STATED EXERCISE: Nothing outside the stretch should be returned: give exactly the lines from the line containing "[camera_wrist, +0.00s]" through the line containing "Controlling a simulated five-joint", including both.

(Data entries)
------------------------
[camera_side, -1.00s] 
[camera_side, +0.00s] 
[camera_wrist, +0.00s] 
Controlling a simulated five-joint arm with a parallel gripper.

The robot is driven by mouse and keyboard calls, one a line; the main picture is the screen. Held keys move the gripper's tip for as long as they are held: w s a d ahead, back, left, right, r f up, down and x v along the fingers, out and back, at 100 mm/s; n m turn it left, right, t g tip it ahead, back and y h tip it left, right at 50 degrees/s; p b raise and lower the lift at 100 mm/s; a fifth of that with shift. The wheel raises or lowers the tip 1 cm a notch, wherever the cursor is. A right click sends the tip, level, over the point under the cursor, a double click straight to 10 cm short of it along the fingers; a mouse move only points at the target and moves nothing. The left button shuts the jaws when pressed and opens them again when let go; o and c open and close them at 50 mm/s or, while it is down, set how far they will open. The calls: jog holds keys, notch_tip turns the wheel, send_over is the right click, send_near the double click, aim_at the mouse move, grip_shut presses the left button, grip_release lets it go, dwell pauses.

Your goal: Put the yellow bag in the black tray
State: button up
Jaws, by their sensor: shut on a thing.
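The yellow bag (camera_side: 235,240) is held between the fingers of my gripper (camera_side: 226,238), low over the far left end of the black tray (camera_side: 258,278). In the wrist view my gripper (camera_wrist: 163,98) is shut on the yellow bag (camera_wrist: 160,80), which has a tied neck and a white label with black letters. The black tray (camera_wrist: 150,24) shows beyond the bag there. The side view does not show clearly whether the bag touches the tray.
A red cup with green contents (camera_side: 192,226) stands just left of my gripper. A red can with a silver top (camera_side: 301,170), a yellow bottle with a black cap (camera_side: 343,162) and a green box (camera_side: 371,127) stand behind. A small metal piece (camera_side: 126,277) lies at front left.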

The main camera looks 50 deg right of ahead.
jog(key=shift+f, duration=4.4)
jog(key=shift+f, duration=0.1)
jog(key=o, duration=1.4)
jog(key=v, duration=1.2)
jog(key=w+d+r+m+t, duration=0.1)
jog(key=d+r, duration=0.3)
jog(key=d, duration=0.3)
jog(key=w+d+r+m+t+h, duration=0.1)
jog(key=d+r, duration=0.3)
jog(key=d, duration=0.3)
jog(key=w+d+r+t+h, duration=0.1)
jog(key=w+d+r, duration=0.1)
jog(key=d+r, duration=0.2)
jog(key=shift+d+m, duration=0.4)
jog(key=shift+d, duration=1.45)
------------------------
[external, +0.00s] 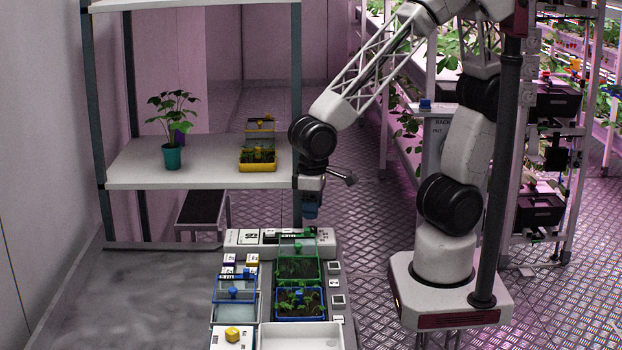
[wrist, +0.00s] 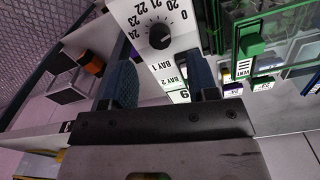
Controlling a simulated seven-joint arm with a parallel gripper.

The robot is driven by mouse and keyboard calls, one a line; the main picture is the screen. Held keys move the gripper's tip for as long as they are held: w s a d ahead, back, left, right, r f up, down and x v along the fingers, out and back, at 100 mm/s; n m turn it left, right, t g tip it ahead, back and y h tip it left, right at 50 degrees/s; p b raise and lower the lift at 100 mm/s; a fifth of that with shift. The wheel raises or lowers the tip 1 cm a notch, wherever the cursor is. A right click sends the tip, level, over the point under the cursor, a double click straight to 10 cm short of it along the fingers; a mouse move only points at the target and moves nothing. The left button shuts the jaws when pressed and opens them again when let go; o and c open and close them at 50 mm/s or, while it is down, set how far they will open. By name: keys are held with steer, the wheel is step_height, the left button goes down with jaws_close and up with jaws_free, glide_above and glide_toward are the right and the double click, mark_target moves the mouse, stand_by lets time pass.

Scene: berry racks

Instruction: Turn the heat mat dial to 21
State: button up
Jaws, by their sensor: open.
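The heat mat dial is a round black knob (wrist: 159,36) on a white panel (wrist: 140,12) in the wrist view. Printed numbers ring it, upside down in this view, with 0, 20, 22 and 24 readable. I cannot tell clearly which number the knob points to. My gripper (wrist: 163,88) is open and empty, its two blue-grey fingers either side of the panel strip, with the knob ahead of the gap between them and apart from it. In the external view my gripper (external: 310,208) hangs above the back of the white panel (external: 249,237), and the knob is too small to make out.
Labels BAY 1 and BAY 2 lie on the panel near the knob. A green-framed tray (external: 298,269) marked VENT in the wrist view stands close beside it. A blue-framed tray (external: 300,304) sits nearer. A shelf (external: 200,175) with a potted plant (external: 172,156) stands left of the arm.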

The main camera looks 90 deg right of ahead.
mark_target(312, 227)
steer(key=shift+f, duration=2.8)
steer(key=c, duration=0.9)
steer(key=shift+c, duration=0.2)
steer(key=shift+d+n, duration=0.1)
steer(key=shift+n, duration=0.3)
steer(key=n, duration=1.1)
------------------------
FINAL RESULT:
[camera_wrist, +0.00s] 
Controlling a simulated five-joint arm with a parallel gripper.

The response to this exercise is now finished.